Copy nothing but the text: reproduce each line of the listing exactly and leave the pictures out.

**Dataset excerpt**
□ □ □ □ □ □ □
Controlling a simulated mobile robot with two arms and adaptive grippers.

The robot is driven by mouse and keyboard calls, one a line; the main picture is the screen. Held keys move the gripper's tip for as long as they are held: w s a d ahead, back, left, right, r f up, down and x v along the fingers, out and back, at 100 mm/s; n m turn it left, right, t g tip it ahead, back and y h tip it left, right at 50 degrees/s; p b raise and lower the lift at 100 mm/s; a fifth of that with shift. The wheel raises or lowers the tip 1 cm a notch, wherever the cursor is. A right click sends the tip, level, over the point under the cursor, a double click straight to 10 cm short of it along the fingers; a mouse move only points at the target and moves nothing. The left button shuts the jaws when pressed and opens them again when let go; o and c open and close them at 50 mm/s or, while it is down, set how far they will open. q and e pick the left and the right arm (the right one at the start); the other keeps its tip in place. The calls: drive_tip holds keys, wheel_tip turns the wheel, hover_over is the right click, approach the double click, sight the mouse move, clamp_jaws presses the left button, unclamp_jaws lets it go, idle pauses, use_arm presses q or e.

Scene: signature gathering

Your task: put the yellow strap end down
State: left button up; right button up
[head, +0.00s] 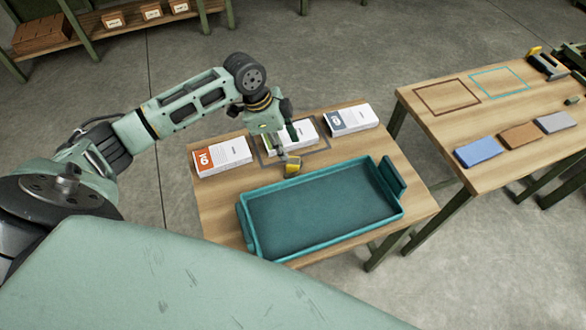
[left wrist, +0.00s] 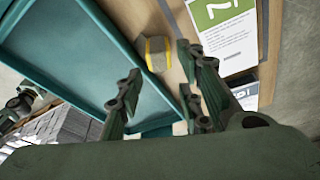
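The yellow strap end (head: 293,166) is a small tan-grey piece with yellow edges. It lies on the near wooden table (head: 222,212), between the teal tray and the middle white booklet. It also shows in the left wrist view (left wrist: 157,53), beyond my fingertips and close to the tray's rim. My left gripper (head: 284,138) is over the middle booklet, just behind the strap end. In the left wrist view its fingers (left wrist: 160,80) stand apart with nothing between them. My right gripper is in neither view.
The teal tray (head: 250,243) is empty and fills the table's front. White booklets with orange (head: 222,157), green (head: 290,135) and grey-blue (head: 350,119) marks lie along the back. A second table (head: 470,130) at right holds blue, brown and grey blocks.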

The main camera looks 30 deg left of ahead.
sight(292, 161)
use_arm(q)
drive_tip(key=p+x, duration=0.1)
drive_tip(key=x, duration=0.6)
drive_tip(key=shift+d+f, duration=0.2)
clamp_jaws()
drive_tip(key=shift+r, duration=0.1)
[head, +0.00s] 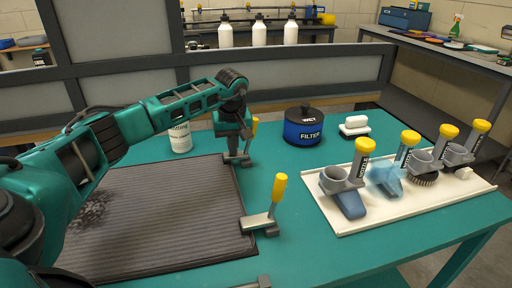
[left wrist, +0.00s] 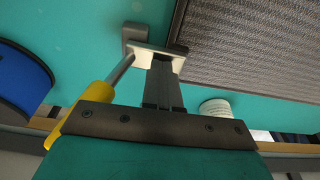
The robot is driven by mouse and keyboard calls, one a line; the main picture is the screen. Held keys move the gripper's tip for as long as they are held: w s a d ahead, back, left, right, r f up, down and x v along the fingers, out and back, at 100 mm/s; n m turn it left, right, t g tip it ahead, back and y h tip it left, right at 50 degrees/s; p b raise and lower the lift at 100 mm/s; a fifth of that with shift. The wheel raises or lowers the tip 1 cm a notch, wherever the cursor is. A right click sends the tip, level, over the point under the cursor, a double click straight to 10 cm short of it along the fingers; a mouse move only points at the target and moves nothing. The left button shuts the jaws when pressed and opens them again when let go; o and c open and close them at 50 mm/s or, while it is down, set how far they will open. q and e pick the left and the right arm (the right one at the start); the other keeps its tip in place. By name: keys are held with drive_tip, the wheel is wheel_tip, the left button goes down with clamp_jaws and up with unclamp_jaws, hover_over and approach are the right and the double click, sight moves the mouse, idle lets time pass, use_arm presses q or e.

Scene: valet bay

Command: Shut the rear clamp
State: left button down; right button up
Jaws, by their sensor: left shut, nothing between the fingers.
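The rear clamp (head: 240,161) sits at the right edge of the ribbed dark mat (head: 150,215), near its far corner. Its yellow handle (head: 254,127) stands upright, partly hidden by my gripper in the head view. In the left wrist view the clamp's pale bar (left wrist: 150,47) lies at the fingertips, and its yellow handle (left wrist: 88,107) rises beside the fingers. My left gripper (head: 234,152) is shut and empty, pointing down at the clamp; its fingers (left wrist: 163,65) overlap the bar, and I cannot tell whether they touch. My right gripper is not in view.
A nearer clamp (head: 262,221) has its yellow handle upright. Behind stand a white can (head: 180,138) and a blue filter tub (head: 303,128). A white tray (head: 350,222) with several yellow-capped holders lies to the right. Bare teal table separates the clamps from the tray.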

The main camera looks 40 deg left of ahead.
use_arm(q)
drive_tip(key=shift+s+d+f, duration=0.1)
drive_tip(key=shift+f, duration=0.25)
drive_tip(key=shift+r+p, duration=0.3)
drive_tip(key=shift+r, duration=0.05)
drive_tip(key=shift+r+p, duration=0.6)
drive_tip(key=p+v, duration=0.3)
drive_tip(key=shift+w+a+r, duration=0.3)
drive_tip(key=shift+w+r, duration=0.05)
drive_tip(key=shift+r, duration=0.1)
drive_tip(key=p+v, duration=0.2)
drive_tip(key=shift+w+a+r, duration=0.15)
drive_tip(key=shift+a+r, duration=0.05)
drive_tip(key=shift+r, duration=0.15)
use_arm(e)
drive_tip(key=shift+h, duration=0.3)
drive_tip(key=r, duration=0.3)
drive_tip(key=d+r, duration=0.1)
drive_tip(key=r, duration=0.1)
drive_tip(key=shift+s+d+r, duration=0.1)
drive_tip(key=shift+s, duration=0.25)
□ □ □ □ □ □ □
**RESULT**
Controlling a simulated mobile robot with two arms and adaptive grippers.

The robot is driven by mouse and keyboard calls, one a line; the main picture is the screen. Held keys move the gripper's tip for as long as they are held: w s a d ahead, back, left, right, r f up, down and x v along the fingers, out and back, at 100 mm/s; n m turn it left, right, t g tip it ahead, back and y h tip it left, right at 50 degrees/s; p b raise and lower the lift at 100 mm/s; a fifth of that with shift. The wheel raises or lowers the tip 1 cm a notch, wherever the cursor is. A right click sends the tip, level, over the point under the cursor, a double click straight to 10 cm short of it along the fingers; a mouse move only points at the target and moves nothing. The left button shuts the jaws when pressed and opens them again when let go; o and c open and close them at 50 mm/s or, while it is down, set how far they will open. q and e pick the left and the right arm (the right one at the start); the other keeps its tip in place. The calls: drive_tip holds keys, wheel_tip turns the wheel, hover_over is the right click, approach the double click, sight the mouse move, clamp_jaws presses the left button, unclamp_jaws lets it go, idle pauses, use_arm presses q or e.

Scene: signature gathering

Your task: put the yellow strap end down
State: left button up; right button up
[head, +0.00s] 
[left wrist, +0.00s] 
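The yellow strap end (head: 293,166) is a small tan-grey piece with yellow edges. It lies on the near wooden table (head: 222,212), between the teal tray and the middle white booklet. It also shows in the left wrist view (left wrist: 157,53), beyond my fingertips and close to the tray's rim. My left gripper (head: 284,138) is over the middle booklet, just behind the strap end. In the left wrist view its fingers (left wrist: 160,80) stand apart with nothing between them. My right gripper is in neither view.
The teal tray (head: 250,243) is empty and fills the table's front. White booklets with orange (head: 222,157), green (head: 290,135) and grey-blue (head: 350,119) marks lie along the back. A second table (head: 470,130) at right holds blue, brown and grey blocks.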

The main camera looks 30 deg left of ahead.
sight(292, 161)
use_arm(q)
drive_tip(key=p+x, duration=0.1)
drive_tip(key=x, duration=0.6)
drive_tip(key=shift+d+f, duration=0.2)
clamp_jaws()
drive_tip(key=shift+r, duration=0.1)
[head, +0.00s] 
[left wrist, +0.00s] 
The robot is driven by mouse and keyboard calls, one a line; the main picture is the screen. Held keys move the gripper's tip for as long as they are held: w s a d ahead, back, left, right, r f up, down and x v along the fingers, out and back, at 100 mm/s; n m turn it left, right, t g tip it ahead, back and y h tip it left, right at 50 degrees/s; p b raise and lower the lift at 100 mm/s; a fifth of that with shift. The wheel raises or lowers the tip 1 cm a notch, wherever the cursor is. A right click sends the tip, level, over the point under the cursor, a double click straight to 10 cm short of it along the fingers; a mouse move only points at the target and moves nothing. The left button shuts the jaws when pressed and opens them again when let go; o and c open and close them at 50 mm/s or, while it is down, set how far they will open. q and e pick the left and the right arm (the right one at the start); the other keeps its tip in place. By name: keys are held with drive_tip, the wheel is wheel_tip, the left button goes down with clamp_jaws and up with unclamp_jaws, hover_over and approach are the right and the double click, sight moves the mouse, idle lets time pass, use_arm presses q or e.

Scene: valet bay

Command: Shut the rear clamp
State: left button down; right button up
Jaws, by their sensor: left shut, nothing between the fingers.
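The rear clamp (head: 240,161) sits at the right edge of the ribbed dark mat (head: 150,215), near its far corner. Its yellow handle (head: 254,127) stands upright, partly hidden by my gripper in the head view. In the left wrist view the clamp's pale bar (left wrist: 150,47) lies at the fingertips, and its yellow handle (left wrist: 88,107) rises beside the fingers. My left gripper (head: 234,152) is shut and empty, pointing down at the clamp; its fingers (left wrist: 163,65) overlap the bar, and I cannot tell whether they touch. My right gripper is not in view.
A nearer clamp (head: 262,221) has its yellow handle upright. Behind stand a white can (head: 180,138) and a blue filter tub (head: 303,128). A white tray (head: 350,222) with several yellow-capped holders lies to the right. Bare teal table separates the clamps from the tray.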

The main camera looks 40 deg left of ahead.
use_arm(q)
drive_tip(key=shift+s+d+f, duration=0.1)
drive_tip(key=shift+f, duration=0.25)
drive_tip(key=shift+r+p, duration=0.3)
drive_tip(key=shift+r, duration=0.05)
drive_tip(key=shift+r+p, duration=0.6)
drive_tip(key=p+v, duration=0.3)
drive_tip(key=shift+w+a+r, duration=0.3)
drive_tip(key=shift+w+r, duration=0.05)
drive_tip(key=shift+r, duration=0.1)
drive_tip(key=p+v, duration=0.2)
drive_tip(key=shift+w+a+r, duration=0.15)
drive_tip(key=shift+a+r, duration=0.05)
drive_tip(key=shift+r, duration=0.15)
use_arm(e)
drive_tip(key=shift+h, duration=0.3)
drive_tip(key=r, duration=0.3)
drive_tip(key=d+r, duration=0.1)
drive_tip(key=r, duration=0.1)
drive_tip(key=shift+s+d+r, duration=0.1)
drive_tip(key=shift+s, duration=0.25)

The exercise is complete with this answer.